One look at The Five-Year Engagement and you’ll know it’s a Judd Apatow production. It’s got all the Apatow touches like profanity, men acting like children and a stellar supporting cast. Co-written by Forgetting Sarah Marshall’s Jason Segel and Nicholas Stoller, the movie stars Emily Blunt and Segel as Violet and Tom, a recently engaged couple who go through many obstacles to keep their relationship afloat.

Check out our review of The Five-Year Engagement

The Players:

  • Directors: Nicholas Stoller
  • Writers: Nicholas Stoller and Jason Segel
  • Executive Producer: Judd Apatow
  • Starring: Jason Segel, Emily Blunt, Alison Brie, Chris Pratt

The Plot:

When Tom Solomon (Jason Segel) proposes to his girlfriend Violet Barnes (Emily Blunt), things don’t go as planned. The pair has to relocate after Violet’s offered a job at the University of Michigan, inadvertently pushing their engagement back five years (hence the title). This gives them more than enough time to question whether or not their marriage is actually in the cards.

The Good:

  • The Supporting Cast: The supporting cast is top notch, many of them picked from NBC’s current Thursday night line-up. There’s Chris Pratt from Parks and Recreation; Alison Brie from Community; and Mindy Kaling from The Office. Each is given their moment to shine and they bring it. Pratt and Brie pick up the film when it gets a bit slow and have their fair share of witty banter; While Kaling is similar to her Office character [Kelly Kapoor] making smart remarks and gossipy comments. There’s also the fabulous Jacki Weaver, an amazing dramatic actress, who proves she can tackle comedy just as well. Then there were actual comedians like Kevin Hart, Brian Posehn and Chris Parnell, who showcased their individual humor.
  • Wacky Premise, But Good Story: Stoller and Segel’s story begins where most romantic comedies end — after the protagonists have fallen in love. Their job was to follow a couple that’s already achieved what most rom-com characters are looking for. Therefore, the screenplay had to keep us engaged and interested in something else — and it did. The Five-Year Engagement explores the realities of long-term relationships, touching upon themes of love and loss.
  • Lunch Scene (With Tom And His Parents): There’s a great scene between Tom and his parents (played by David Paymer and Mimi Kennedy) that literally saves the whole movie from being another typical romantic comedy. In these films, characters tend to magically realize they’re in love with someone, but not here. Tom gets help from his parents. They pull him out of the black hole he’s carved for himself and remind him that Violet is the love of his life. It’s a truly eye-opening moment for him. That scene saves this movie.

The So-So:

  • Jason Segel and Emily Blunt: Tom and Violet are a lovely couple, but their relationship never reaches a level of passion that makes us believe they’re ridiculously in love with each other. It’s more like they’re really good friends — best friends. The problem is that their characters are too laid back and even when they get into heated arguments it seems like they’re not really fighting, just pretending.

The Bad:

  • Long Run-Time: Unfortunately, The Five-Year Engagement is about 15-20 minutes too long. There definitely could have been some more tightening up and cutting of the running gags. The movie felt like the energizer bunny, it just kept going and going and going. Good for batteries, bad for movies.

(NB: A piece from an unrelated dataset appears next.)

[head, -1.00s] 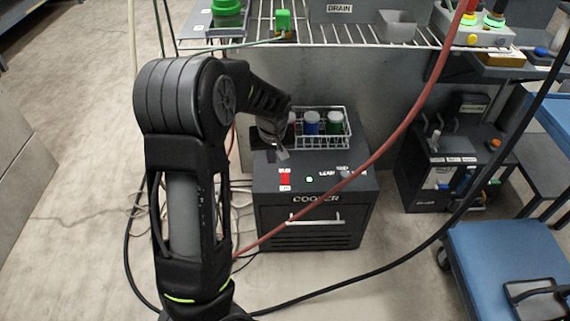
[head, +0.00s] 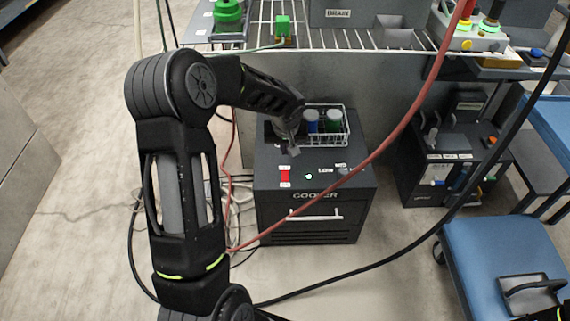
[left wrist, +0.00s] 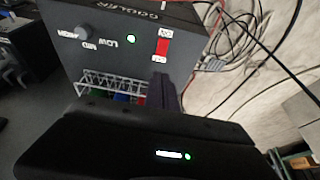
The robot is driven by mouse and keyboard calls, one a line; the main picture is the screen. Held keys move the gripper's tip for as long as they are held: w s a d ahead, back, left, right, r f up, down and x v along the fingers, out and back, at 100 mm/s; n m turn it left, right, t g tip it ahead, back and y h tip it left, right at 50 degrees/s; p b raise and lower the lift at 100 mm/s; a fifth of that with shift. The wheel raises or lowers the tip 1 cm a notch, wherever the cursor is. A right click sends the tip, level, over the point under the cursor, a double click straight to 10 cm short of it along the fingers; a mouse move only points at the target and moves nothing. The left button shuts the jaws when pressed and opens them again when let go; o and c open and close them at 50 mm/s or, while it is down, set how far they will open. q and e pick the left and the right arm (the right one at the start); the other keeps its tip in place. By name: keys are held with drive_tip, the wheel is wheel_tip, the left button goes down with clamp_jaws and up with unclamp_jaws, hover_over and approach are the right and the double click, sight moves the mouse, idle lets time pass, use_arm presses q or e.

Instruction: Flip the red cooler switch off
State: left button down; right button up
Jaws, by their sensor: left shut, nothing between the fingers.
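The red cooler switch (head: 285,176) is on the top of the dark cooler (head: 313,212), at its left, with small white labels above and below it. It also shows in the left wrist view (left wrist: 163,47). I cannot tell which way it is tipped. A green light (head: 309,176) beside it is lit. My left gripper (head: 293,150) is shut and empty, just behind the switch and apart from it in the head view. Its fingers (left wrist: 162,88) point toward the switch in the left wrist view.
A wire basket with blue-capped and green-capped jars (head: 323,122) stands at the back of the cooler top. A dial (head: 343,170) sits right of the light. A red hose (head: 400,130) crosses in front of the cooler's right side. A wire shelf (head: 350,40) hangs behind.

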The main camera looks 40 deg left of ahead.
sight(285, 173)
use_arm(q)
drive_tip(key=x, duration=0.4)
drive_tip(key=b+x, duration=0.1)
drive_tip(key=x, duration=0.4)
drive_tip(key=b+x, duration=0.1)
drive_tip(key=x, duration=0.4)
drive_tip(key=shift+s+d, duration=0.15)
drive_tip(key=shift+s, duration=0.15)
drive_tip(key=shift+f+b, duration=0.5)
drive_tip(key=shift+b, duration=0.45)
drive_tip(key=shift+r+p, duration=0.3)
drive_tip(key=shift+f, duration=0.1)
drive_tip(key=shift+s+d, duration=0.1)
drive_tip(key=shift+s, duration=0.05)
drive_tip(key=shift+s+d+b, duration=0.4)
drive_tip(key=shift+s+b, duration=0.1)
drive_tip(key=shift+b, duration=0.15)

The Five-Year Engagement is funny. It’s filled with great TV actors and comedians, and the script is made by two guys who’ve honed their craft. With that said, it’s a little long in the tooth, but still worth watching. This is definitely an Apatow film, and if you’re a fan of his, this is necessary viewing.

Rating: 7.5/10

The Five-Year Engagement opens in theaters on April 27, 2012.